Q: Is MS-CHAPv2 secure? 


No - and neither is MS-CHAPv1. Both versions rely on DES encryption, which was cracked in 1998 and deprecated in 2002. The flaw is in the MS-CHAP design itself: a zero-padding vulnerability in how MS-CHAP applies DES reduces the effective key space from 2⁵⁶ to just 2¹⁶, making it brute-forceable on a laptop in milliseconds. Neither version should be used outside of a secure TLS tunnel, and even then only where no better option exists. 

 

Q: What is the difference between MS-CHAPv1 and MS-CHAPv2?


MS-CHAPv2 added mutual authentication, meaning the server proves its identity to the client as well as the reverse. It also changed how challenges are handled. However, both versions use the same broken MD4 and DES cryptography, so neither is safe for use in modern deployments. 

 

Q: Can MS-CHAP be made secure with PEAP or TTLS? 

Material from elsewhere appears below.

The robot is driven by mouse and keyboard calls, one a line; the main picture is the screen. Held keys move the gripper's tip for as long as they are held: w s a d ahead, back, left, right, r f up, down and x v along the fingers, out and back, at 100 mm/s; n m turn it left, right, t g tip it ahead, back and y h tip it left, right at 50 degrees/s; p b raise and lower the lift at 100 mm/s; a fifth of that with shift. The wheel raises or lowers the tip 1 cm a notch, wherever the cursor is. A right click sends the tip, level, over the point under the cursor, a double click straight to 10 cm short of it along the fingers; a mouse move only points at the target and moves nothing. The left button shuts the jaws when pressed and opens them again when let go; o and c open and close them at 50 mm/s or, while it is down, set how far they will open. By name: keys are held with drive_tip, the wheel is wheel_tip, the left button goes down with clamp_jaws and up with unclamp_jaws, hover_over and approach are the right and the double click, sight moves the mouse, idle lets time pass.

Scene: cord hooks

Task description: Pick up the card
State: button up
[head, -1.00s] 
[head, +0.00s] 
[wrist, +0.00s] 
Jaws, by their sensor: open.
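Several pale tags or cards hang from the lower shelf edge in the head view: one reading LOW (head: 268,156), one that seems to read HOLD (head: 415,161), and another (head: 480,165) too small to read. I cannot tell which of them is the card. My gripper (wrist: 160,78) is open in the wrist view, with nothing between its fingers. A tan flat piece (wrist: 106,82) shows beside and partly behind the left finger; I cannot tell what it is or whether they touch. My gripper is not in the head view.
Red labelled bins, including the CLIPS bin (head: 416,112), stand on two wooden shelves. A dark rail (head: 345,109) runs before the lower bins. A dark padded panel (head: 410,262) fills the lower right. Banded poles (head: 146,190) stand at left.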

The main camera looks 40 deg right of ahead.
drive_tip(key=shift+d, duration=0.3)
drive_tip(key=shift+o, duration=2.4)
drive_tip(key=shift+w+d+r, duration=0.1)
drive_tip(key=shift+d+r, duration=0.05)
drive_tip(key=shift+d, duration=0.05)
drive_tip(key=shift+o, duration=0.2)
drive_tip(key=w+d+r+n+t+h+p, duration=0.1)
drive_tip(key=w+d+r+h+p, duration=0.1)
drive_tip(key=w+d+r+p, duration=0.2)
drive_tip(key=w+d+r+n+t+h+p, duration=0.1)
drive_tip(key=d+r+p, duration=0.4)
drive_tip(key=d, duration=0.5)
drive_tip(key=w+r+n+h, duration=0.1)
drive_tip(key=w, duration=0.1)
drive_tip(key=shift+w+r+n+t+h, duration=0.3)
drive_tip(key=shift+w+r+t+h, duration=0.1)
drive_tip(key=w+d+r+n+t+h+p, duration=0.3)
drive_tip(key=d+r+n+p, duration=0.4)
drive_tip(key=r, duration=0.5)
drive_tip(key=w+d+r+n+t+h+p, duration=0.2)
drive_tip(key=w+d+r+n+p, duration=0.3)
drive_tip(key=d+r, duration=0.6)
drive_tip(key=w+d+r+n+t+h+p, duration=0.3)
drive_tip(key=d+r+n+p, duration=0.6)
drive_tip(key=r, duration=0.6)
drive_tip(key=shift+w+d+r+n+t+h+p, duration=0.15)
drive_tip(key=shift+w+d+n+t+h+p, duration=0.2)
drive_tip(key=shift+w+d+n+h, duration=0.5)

Partially. Running MS-CHAP inside PEAP or EAP-TTLS protects the exchange from network observation, but only when certificate validation is properly enforced on the client side. It does not address the more serious problem: MS-CHAP requires passwords to be stored as NT hashes, which are cleartext-equivalent. A database breach exposes every user's credentials regardless of what transport the protocol runs over. 

 

Q: What should I use instead of MS-CHAP?


For most deployments, PAP with hashed password storage is the more secure option, contrary to common belief. For Wi-Fi and 802.1X environments, EAP-TTLS with PAP in the inner tunnel provides strong security. EAP-TLS with certificates is the strongest option where a PKI is available. See our articles on Is PAP secure? and PAP vs CHAP for more detail. 

 

Q: Why is MS-CHAP being deprecated by the IETF? 


The IETF is developing a best-practices document for RADIUS security that formally deprecates MS-CHAP. Despite cracking tools being publicly available since 2012, no official standards document previously existed advising against its use. The new document identifies the conditions under which MS-CHAP is no longer acceptable and provides guidance on alternatives, including a formal recommendation of PAP over CHAP and MS-CHAP where possible.